Student government hosts fair for freshmen
Natalie Weber | Tuesday, February 14, 2017
The First Undergraduate Experience in Leadership (FUEL) branch of student government hosted the Freshman Networking Fair on Monday in the Lafortune Ballroom to help first year students connect with various organizations across campus.
Sophomore Dan Hopkinson, co-director of FUEL, said the fair was started three years ago when FUEL was under the leadership of Louis Bertolotti and it has continued to gather positive feedback throughout the years.
“ … Especially if you’re a freshman, it’s hard to [join organizations] if you’re not already involved in student government,” he said. “It can be overwhelming, so I think just having an event dedicated to specifically Student Union organizations is helpful in raising awareness for those organizations and what they can do.”

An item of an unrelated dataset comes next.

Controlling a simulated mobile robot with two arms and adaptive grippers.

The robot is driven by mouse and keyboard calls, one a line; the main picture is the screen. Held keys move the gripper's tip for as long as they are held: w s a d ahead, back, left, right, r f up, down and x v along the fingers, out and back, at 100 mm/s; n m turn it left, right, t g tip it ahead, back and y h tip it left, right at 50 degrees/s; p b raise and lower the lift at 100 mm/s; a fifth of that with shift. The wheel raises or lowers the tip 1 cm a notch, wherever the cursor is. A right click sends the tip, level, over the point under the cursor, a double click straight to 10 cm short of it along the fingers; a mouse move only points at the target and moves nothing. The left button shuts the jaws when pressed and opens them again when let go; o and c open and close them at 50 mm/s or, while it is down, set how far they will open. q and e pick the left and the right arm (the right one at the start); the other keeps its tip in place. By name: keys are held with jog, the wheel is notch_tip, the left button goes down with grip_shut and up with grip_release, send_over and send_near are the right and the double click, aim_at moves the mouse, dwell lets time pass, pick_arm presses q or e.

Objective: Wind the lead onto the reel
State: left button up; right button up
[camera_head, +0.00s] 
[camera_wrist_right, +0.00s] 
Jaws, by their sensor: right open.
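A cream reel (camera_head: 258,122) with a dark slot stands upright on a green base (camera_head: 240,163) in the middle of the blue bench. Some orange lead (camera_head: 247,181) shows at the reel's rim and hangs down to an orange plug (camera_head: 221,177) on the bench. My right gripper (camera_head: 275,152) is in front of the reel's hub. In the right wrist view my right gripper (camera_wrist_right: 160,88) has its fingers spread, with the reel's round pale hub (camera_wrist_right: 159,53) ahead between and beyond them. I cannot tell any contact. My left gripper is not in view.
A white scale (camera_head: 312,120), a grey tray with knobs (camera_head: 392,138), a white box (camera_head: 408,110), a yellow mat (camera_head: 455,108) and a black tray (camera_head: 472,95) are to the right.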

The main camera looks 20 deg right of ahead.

Senior Caitlin Hodges, department director for community relations, said freshmen can reach out to her to learn more about jobs and service in the South Bend community. The experience in community relations her department offers can also be a valuable experience for those looking to get involved in local government, she said.
“If they’re looking for good exposure even to municipal government, if it’s someone who’s thinking about getting involved in that after graduation in South Bend or another city — this is a really good department for that,” Hodges said.
Freshman Alison O’Neil, who is involved with community relations, said she has enjoyed her experience, which allows her to venture into the South Bend community.
“This is my first experience with student government,” O’Neil said. “ … It’s a nice chance to get out of the Notre Dame bubble, get involved in the community and really make a difference.”
Liz Feeley, co-chair of Hall President’s Council (HPC), said freshmen can also begin becoming involved with the hall council organizations within their own dorms.
“When they come in their freshmen year [and want to become involved with HPC], it’s probably most helpful if they get involved in hall council first, because HPC is made up of current hall presidents,” Feeley said. “It’s kind of hard to run, unless you have one year under your belt … We would definitely recommend hall council, and even running for a commissioner’s position.”
Christina Fernandez, co-chair of the HPC, said freshmen can shadow their upperclassmen hall presidents to learn more about the responsibilities of the position
“Some halls have junior commissioner positions, so [freshmen] can learn how to be a commissioner under a sophomore and learn the ropes of programming and what we do at events,” Fernandez said. “But aside from that, freshmen can actually run for president at the end of their freshmen year to be hall president during their sophomore year, so we have a few of the halls who have sophomore presidents.”
Freshman Abby Campbell, a member of FUEL, said she learned more about student government through the fair.
“I discovered that the school offers a free New York Times subscription, which I sort of knew but I had no idea how to take advantage of it,” Campbell said. “Also, I didn’t know that student government was the group that worked on the debate this year and also [kept] track of who voted for who in the [mock] election, which is pretty cool.”
Freshman Brittani West said she was particularly interested in the opportunities which Diversity Council offered.
“I checked out Diversity Council, so that was pretty interesting,” West said. “I know that the majority of students here are white, so not being white, I wanted to check that out, for sure. I’m really glad they’re offering opportunities for me to be a part of that council.”
Freshman Taylor Schmidt said he learned about future events that are aimed at fostering community between residence halls.
“There’s going to be a campus-wide event that entails competitions with each dorm … you can go to different dorms for activities; [for example,] you can do dunk tanks at Duncan Hall or make a cupcake at Badin,” Schmidt said.
Hodges said he hoped the fair would help spread overall awareness of the opportunities offered by student government.
“Student Union is the largest organization that is on campus and it can do so much,” Hodges said. “It can be overwhelming so I think just having an event dedicated to specifically Student Union organizations is helpful in raising awareness for those organizations and what they can do.”